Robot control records
- - - - - - -

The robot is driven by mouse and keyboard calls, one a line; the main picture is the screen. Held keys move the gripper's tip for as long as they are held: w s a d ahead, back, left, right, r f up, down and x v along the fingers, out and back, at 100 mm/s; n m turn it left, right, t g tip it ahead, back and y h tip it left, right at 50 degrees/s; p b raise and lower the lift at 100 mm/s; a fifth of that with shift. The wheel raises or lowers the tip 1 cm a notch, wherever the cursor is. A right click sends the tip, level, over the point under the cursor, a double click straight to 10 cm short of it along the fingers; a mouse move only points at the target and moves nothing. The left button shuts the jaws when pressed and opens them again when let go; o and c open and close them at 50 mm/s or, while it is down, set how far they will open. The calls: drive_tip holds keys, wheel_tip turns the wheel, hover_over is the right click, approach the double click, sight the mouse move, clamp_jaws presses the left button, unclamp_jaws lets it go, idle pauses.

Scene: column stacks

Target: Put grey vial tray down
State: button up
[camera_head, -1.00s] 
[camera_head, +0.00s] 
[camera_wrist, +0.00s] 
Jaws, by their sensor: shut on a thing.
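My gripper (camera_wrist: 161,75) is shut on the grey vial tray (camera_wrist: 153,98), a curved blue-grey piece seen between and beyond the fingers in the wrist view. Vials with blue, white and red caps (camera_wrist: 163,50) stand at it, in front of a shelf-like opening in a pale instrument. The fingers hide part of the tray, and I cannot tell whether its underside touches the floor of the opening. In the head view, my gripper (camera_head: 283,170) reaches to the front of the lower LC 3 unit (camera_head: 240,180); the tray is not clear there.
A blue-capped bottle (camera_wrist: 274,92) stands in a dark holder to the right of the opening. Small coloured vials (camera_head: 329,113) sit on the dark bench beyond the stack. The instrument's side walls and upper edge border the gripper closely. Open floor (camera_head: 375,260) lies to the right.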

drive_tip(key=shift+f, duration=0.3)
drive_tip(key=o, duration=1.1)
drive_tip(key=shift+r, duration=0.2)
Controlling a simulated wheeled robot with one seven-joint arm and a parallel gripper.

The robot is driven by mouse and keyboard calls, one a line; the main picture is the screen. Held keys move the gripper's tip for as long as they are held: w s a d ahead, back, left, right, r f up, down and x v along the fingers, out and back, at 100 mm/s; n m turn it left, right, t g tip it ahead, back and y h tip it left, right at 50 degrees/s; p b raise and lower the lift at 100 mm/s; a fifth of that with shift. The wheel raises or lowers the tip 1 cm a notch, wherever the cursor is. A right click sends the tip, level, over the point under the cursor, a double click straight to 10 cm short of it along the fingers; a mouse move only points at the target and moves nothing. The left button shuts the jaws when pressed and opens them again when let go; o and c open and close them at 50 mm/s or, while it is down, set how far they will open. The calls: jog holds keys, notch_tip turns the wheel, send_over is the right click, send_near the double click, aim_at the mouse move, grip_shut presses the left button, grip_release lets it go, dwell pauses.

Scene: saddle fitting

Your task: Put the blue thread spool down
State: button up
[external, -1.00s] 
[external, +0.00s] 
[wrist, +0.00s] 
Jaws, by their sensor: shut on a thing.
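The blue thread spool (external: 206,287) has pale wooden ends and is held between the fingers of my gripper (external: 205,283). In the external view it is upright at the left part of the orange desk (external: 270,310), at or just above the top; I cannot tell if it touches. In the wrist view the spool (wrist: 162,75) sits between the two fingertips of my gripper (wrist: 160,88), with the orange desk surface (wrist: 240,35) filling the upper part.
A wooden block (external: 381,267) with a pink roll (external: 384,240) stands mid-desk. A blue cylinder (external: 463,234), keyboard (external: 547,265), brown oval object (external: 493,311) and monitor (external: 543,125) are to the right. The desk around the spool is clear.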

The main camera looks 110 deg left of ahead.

- - - - - - -

What to produce: Pick out the lines above containing the word "Scene", then copy them.

In response:
Scene: column stacks
Scene: saddle fitting

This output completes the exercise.